─── Supplied data ───

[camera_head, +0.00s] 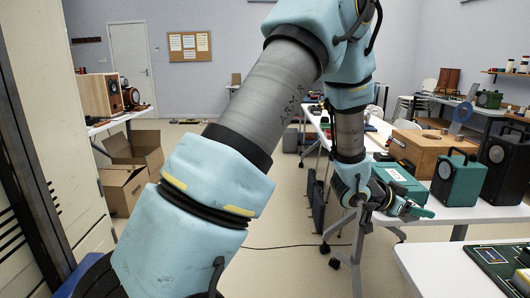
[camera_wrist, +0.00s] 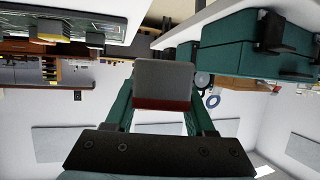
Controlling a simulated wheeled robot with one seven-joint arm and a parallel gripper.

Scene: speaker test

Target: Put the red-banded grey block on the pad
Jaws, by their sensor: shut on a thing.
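The red-banded grey block (camera_wrist: 163,75) shows in the middle of the wrist view, its red band on the lower side in the picture. My gripper (camera_wrist: 163,92) is shut on it, with a teal finger on each side. In the head view my gripper (camera_head: 415,208) is in the air in front of the white table at the right, pointing right; I cannot make out the block there. I cannot tell the pad for certain in either view.
At the head view's lower right, a white table (camera_head: 440,275) bears a dark green board (camera_head: 497,257). A yellow-banded grey block (camera_wrist: 48,38) shows at the wrist view's upper left. A green case (camera_head: 400,183), a wooden box (camera_head: 425,146) and speakers (camera_head: 457,178) stand behind my gripper.

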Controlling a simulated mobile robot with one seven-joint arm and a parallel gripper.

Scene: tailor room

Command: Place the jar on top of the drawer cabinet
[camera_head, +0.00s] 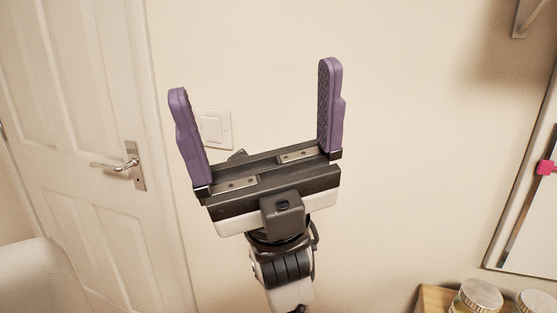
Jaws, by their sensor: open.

───

:: Objective ::
Collect from the data above every line that includes "simulated".

:: Answer below ::
Controlling a simulated wheeled robot with one seven-joint arm and a parallel gripper.
Controlling a simulated mobile robot with one seven-joint arm and a parallel gripper.

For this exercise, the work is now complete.